Have you ever walked on a grass airfield and watched the planes take off and land on grass?

Monday, August 14, 2017

Article and Photos by Tom Ceniglio, AUXPA1, USCG Auxiliary

I did last Sunday. You might add this visit to your bucket list especially if you live in the Northeast or are an aviation history buff. My family was invited to attend a breakfast to support the Bayport Aerodome Society in Bayport, NY. It was a warm and pleasant walk down memory lane. It made us wonder what life was like during the 1930s to 1950s when time was simpler, Americans could accomplish anything they wanted, and every day could be exhilarating and rewarding. We were taken in by the gentle smell of gasoline and the ability to have a conversation while the engines were running on the planes flying overhead. The warm faces, smiles, and approximately 45 planes were available for everyone to see. If you walked around the pristine hangar bays you could hear the stories of how the planes were made, be introduced to the military, and then told how the planes were retooled after the war years to the present day. There are several pilots or owners that are in their late 80s and early 90s.
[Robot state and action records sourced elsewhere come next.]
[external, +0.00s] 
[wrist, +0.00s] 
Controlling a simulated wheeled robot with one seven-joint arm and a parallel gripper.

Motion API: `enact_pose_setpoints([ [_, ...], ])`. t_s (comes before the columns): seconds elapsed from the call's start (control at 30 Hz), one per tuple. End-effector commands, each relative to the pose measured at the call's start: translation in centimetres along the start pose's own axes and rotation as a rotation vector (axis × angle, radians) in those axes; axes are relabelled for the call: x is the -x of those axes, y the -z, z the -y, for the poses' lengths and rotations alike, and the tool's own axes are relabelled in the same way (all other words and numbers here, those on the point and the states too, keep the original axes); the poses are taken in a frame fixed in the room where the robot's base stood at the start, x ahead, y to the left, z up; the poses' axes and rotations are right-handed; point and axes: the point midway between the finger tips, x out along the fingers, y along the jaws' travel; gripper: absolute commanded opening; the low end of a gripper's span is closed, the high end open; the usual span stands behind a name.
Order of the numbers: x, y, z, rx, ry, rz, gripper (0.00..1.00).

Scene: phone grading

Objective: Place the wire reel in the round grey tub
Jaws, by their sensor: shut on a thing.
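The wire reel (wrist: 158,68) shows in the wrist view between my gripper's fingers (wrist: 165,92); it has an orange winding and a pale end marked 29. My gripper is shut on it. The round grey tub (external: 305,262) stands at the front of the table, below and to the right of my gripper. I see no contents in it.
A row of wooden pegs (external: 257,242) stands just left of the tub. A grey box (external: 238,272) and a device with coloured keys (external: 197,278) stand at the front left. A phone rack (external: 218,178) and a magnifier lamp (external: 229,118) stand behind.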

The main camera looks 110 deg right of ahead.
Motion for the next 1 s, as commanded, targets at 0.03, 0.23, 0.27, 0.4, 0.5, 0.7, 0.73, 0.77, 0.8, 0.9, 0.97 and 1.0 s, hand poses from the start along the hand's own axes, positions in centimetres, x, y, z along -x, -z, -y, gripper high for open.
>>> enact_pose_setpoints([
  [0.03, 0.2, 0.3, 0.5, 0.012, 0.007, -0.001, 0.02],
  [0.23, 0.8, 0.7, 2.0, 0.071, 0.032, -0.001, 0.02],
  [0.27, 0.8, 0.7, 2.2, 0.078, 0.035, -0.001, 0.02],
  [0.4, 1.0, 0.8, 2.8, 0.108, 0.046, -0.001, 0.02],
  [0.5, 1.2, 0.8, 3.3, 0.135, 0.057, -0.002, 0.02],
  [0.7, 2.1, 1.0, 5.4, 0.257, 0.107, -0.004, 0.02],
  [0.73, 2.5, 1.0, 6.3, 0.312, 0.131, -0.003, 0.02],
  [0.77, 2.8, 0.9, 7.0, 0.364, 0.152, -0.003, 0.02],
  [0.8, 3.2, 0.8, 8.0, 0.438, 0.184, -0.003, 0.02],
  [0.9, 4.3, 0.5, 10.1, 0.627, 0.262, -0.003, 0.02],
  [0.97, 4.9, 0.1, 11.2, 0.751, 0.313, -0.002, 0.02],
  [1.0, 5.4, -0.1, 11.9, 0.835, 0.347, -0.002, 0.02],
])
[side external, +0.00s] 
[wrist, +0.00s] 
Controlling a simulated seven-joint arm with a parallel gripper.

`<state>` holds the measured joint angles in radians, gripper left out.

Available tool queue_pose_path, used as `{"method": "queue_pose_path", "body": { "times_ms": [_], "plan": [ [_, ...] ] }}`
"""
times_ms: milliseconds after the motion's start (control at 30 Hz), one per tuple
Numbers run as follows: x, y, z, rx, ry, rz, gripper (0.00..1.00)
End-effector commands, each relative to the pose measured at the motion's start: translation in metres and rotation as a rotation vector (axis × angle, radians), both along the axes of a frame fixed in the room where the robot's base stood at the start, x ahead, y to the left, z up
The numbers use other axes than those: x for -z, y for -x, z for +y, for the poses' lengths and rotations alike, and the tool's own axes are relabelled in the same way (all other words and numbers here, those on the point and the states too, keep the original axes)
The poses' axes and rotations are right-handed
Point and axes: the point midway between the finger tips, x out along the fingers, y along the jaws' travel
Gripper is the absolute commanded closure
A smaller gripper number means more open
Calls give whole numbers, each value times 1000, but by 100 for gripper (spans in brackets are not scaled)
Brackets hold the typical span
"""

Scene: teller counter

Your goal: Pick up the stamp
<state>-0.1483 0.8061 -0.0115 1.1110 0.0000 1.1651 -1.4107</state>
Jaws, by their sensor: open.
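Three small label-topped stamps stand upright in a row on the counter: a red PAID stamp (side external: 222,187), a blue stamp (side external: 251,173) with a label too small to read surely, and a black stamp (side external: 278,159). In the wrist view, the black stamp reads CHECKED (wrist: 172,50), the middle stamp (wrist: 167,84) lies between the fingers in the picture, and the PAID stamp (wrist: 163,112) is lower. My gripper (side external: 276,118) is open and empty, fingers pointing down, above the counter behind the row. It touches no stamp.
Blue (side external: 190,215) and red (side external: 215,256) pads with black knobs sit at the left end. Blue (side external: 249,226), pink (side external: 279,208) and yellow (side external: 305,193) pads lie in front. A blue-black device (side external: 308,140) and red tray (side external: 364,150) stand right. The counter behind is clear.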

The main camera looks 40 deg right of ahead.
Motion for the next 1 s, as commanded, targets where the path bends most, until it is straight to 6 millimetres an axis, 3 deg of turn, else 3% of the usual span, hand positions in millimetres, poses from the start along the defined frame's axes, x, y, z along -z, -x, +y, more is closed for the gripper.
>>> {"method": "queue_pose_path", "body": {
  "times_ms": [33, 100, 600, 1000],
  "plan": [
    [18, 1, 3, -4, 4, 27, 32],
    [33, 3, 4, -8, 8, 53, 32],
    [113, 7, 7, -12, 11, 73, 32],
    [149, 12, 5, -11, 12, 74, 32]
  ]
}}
Take the time to talk with them and watch the sparkle in their eyes as they recant how they fell in love with flying these planes. Only antiques aircraft are permitted in the hangars. If you’d like to spend a few hours with these propeller driven flying machines and talk with the pilots, please call or check out their facebook or web site. and there are several opportunities throughout the year to walk down the rows of historical planes, posters, and military regalia.

More information is available at  http://www.bayportaerodromesociety.org/     



  1. LOU Conti says:

    Since I was born in 1937 I well remember the 40s and 50s. My uncle was a pilot and during WW2 he was an Army Flight Instructor with the rank of Warrant Officer. He owned an airport after the war with a grass strip and I would go up with him from the grass runway,. mostly in Piper Cubs and a Stinson. In the early 60s I took flying lessons and soloed in a Cessna 152. Now I fly Radio Controlled Air Planes.